_SUPPLIED INFORMATION_:
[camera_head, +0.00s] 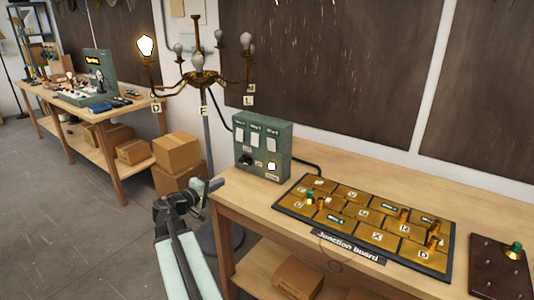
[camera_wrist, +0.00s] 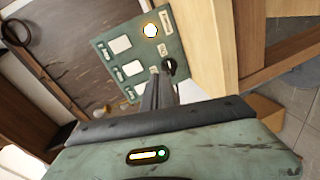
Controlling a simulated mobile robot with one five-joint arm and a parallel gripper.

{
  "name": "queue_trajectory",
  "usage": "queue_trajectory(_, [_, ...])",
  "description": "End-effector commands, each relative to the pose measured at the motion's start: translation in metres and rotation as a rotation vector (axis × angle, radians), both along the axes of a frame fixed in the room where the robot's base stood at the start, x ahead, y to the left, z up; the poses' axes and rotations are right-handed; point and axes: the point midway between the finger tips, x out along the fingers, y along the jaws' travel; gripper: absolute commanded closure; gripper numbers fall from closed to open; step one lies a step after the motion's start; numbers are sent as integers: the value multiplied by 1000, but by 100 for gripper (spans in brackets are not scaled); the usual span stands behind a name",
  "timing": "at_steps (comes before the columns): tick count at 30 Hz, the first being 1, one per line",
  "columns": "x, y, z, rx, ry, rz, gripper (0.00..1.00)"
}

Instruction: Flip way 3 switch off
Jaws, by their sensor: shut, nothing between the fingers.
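The grey-green switch box (camera_head: 284,160) stands at the left end of the near bench. It carries three white switch plates in a row under way labels. The way 3 switch (camera_head: 271,144) is the rightmost plate; in the wrist view it appears as the upper plate (camera_wrist: 120,44). Whether it is on or off is too small to tell. A black knob (camera_head: 246,158) and a lit button (camera_head: 271,167) sit below the switches. My gripper (camera_head: 218,183) is left of the box. In the wrist view its closed, empty fingers (camera_wrist: 155,74) point at the panel beside the knob.
A brass chandelier (camera_head: 198,76) has one lit bulb (camera_head: 145,46); the others look unlit. The junction board (camera_head: 373,258) lies right of the box. Cardboard boxes (camera_head: 177,150) stand behind my arm. A second bench (camera_head: 110,110) is at the left.

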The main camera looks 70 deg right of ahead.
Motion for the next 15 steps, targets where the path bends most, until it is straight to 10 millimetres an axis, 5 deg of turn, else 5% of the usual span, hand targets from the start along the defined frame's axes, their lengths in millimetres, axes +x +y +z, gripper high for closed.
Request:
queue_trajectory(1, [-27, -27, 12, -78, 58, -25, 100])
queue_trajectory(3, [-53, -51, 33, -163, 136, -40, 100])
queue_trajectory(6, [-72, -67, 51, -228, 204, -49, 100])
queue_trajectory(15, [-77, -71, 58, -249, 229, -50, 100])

_WHAT YOU NEED TO DO_: Extract the full listing above verbatim; pictures are to be left out of the copy.

_ANSWER TO THE EXERCISE_:
[camera_head, +0.00s] 
[camera_wrist, +0.00s] 
Controlling a simulated mobile robot with one five-joint arm and a parallel gripper.

{
  "name": "queue_trajectory",
  "usage": "queue_trajectory(_, [_, ...])",
  "description": "End-effector commands, each relative to the pose measured at the motion's start: translation in metres and rotation as a rotation vector (axis × angle, radians), both along the axes of a frame fixed in the room where the robot's base stood at the start, x ahead, y to the left, z up; the poses' axes and rotations are right-handed; point and axes: the point midway between the finger tips, x out along the fingers, y along the jaws' travel; gripper: absolute commanded closure; gripper numbers fall from closed to open; step one lies a step after the motion's start; numbers are sent as integers: the value multiplied by 1000, but by 100 for gripper (spans in brackets are not scaled); the usual span stands behind a name",
  "timing": "at_steps (comes before the columns): tick count at 30 Hz, the first being 1, one per line",
  "columns": "x, y, z, rx, ry, rz, gripper (0.00..1.00)"
}

Instruction: Flip way 3 switch off
Jaws, by their sensor: shut, nothing between the fingers.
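The grey-green switch box (camera_head: 284,160) stands at the left end of the near bench. It carries three white switch plates in a row under way labels. The way 3 switch (camera_head: 271,144) is the rightmost plate; in the wrist view it appears as the upper plate (camera_wrist: 120,44). Whether it is on or off is too small to tell. A black knob (camera_head: 246,158) and a lit button (camera_head: 271,167) sit below the switches. My gripper (camera_head: 218,183) is left of the box. In the wrist view its closed, empty fingers (camera_wrist: 155,74) point at the panel beside the knob.
A brass chandelier (camera_head: 198,76) has one lit bulb (camera_head: 145,46); the others look unlit. The junction board (camera_head: 373,258) lies right of the box. Cardboard boxes (camera_head: 177,150) stand behind my arm. A second bench (camera_head: 110,110) is at the left.

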The main camera looks 70 deg right of ahead.
Motion for the next 15 steps, targets where the path bends most, until it is straight to 10 millimetres an axis, 5 deg of turn, else 5% of the usual span, hand targets from the start along the defined frame's axes, their lengths in millimetres, axes +x +y +z, gripper high for closed.
Request:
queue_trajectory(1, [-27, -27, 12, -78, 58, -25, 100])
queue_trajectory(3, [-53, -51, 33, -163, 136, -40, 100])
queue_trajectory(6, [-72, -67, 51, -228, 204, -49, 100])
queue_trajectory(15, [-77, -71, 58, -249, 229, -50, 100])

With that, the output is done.